Even as the wet winter weather continued in earnest this week along the South Coast, the folks from the National Weather Service announced that El Nino conditions in the equatorial waters of the Eastern Pacific Ocean (a weather phenomena that is generally charged with rainier being responsible for rainier than normal winters here in Southern California) appear to be breaking down.

In their latest El Nino update, issued February 8, the National Oceanic and Atmospheric Administration (NOAA) reported a slight cooling in sea surface temperatures along the equator. El Nino is characterized by warming trends in this area. However, NOAA concluded that a “significant El Nino remains persistent” and, more importantly, that its “impacts are expected to continue into the Northern Hemisphere’s Spring.”

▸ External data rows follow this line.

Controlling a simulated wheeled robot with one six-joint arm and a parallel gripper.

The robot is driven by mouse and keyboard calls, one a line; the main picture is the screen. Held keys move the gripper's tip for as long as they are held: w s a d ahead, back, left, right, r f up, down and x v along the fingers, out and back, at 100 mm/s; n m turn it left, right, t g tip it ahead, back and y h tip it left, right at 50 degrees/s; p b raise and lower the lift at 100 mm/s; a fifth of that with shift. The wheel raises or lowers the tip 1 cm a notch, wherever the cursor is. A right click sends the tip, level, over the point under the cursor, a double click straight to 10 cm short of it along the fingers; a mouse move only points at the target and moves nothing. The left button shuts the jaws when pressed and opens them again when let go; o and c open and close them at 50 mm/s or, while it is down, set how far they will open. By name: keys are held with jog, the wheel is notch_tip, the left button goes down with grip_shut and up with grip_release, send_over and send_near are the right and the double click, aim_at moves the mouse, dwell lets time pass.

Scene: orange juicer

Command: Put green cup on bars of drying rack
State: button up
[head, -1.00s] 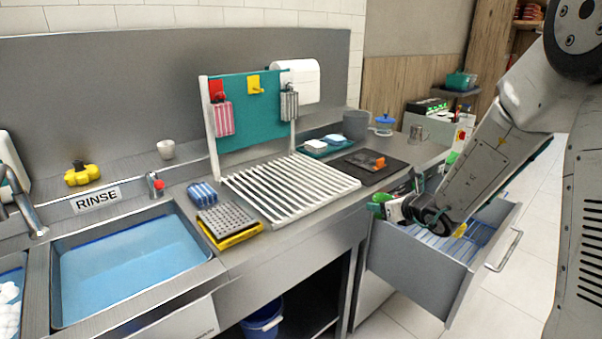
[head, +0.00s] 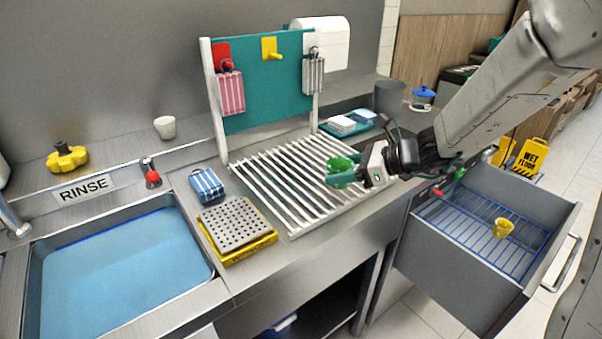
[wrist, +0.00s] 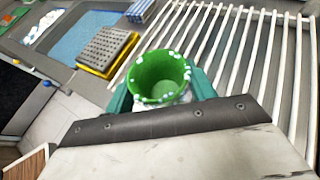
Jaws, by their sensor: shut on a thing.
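The green cup (head: 341,165) is held in my gripper (head: 345,174), over the right part of the drying rack in the head view. In the wrist view the cup (wrist: 160,76) shows its open mouth toward the camera, with white droplets or specks on its rim. The teal fingers of my gripper (wrist: 160,92) are shut on both sides of it. The white bars of the drying rack (head: 275,185) lie left of and under the cup; in the wrist view the bars (wrist: 245,50) run beyond it. I cannot tell the exact height above the bars.
The open drawer (head: 455,285) at the right holds a yellow cup (head: 503,228) on a blue wire rack. A perforated grey block on a yellow tray (head: 232,225) and a blue striped sponge (head: 207,184) lie left of the rack. A teal board (head: 265,85) stands behind it.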

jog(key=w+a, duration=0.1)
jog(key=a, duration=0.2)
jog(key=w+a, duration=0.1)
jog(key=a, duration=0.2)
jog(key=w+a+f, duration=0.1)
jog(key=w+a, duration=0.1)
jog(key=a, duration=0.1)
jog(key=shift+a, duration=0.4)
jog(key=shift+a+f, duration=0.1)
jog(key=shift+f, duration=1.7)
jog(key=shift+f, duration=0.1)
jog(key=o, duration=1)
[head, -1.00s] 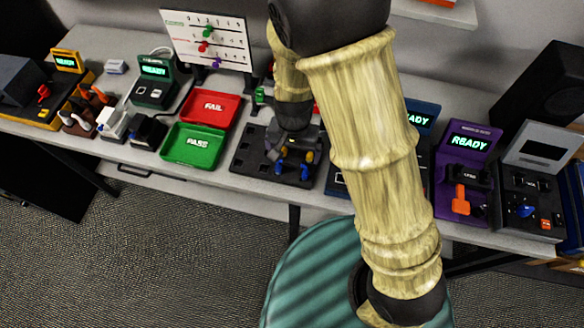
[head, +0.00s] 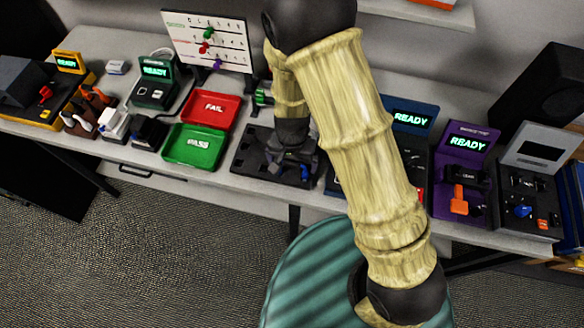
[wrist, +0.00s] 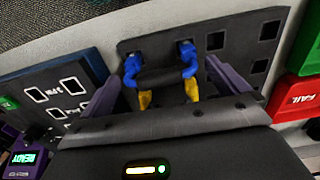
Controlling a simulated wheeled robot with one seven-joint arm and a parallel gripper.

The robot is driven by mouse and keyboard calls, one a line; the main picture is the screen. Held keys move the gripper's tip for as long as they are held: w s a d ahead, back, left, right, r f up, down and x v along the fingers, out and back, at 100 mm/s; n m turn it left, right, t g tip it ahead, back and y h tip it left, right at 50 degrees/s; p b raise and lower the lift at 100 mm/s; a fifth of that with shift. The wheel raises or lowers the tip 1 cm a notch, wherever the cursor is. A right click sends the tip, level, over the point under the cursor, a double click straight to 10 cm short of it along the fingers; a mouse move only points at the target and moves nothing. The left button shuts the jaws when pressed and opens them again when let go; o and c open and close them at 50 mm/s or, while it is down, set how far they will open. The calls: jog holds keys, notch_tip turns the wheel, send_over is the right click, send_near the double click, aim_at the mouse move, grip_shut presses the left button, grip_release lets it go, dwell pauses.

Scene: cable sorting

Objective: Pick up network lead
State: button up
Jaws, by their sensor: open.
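A lead with blue and yellow ends (wrist: 187,62) and a dark middle sits on the black slotted rack (wrist: 236,70) in the wrist view. I see no label that names it as the network lead. My gripper (wrist: 163,82) is open, with one purple finger to the left of the lead and one to the right. Whether the fingers touch it, I cannot tell. In the head view my gripper (head: 292,158) is low over the rack (head: 248,152) and hides the lead.
The green PASS tray (head: 194,147) and red FAIL tray (head: 211,107) stand left of the rack. A blue tester (head: 411,117) and a purple tester (head: 465,145), both showing READY, stand to the right. A whiteboard (head: 208,38) is behind.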

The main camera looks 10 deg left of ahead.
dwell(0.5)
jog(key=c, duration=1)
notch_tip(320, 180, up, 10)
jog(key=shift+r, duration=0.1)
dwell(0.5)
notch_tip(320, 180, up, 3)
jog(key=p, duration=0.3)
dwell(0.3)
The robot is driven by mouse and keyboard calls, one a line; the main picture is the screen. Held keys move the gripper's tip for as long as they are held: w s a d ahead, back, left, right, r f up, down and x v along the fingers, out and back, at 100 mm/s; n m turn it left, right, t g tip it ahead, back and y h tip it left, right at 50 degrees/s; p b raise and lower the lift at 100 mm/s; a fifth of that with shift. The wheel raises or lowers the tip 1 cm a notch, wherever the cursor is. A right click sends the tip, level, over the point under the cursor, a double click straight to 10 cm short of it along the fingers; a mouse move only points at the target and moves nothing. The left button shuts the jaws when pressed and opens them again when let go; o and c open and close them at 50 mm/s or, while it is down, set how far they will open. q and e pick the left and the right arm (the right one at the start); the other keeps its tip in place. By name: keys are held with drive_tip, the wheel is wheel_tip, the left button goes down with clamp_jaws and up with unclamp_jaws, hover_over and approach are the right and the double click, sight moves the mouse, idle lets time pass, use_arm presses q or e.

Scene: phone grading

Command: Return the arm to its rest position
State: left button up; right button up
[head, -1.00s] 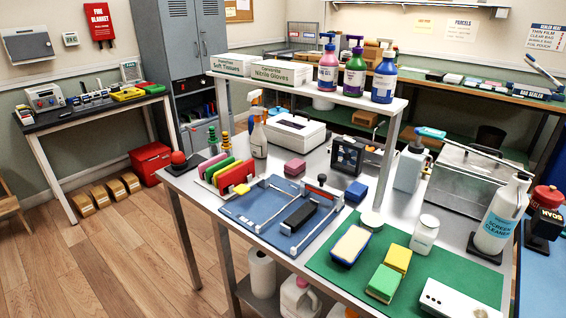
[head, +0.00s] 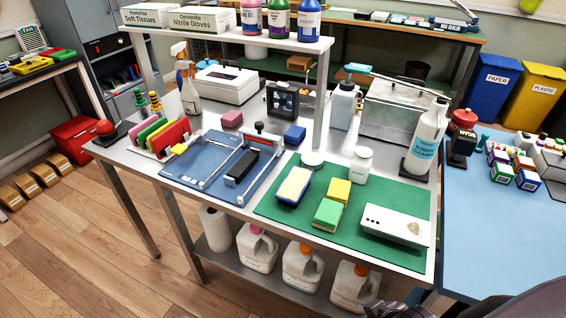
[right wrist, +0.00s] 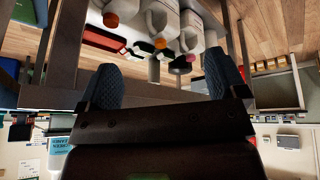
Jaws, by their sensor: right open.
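My right gripper (right wrist: 162,82) is open in the right wrist view. Its two dark padded fingers stand wide apart with nothing between them. The right wrist view is upside down and looks past the fingers at the bench's lower shelf and the floor. In the head view, a dark part of what looks like my right arm (head: 525,303) shows at the bottom right corner, in front of the bench. The right fingers cannot be made out there. My left arm and gripper are in neither current view.
A blue table (head: 490,240) is at the right. Wooden floor (head: 90,270) is clear at left.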

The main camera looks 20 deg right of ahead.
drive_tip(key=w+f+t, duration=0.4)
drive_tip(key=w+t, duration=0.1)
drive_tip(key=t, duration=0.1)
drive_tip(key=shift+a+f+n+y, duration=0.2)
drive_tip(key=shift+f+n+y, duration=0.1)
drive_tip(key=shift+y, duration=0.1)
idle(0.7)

Generally speaking, El Nino is said to occur when the aforementioned area of ocean water rises at least .5 degrees Celsius above normal. That has been the case since June of last year. Moreover, as we have seen an uptick in wet, windy, and wave-filled weather here in Santa Barbara County in recent months, those same stretches of soothsaying ocean have actually been hanging out anywhere from one degree to 2.5 degrees above normal. According to NOAA, these indicators, though still warmer than normal, decreased in some places during the latter half of January by as much as 1.2 degrees, thus indicating that the hold of El Nino is weakening.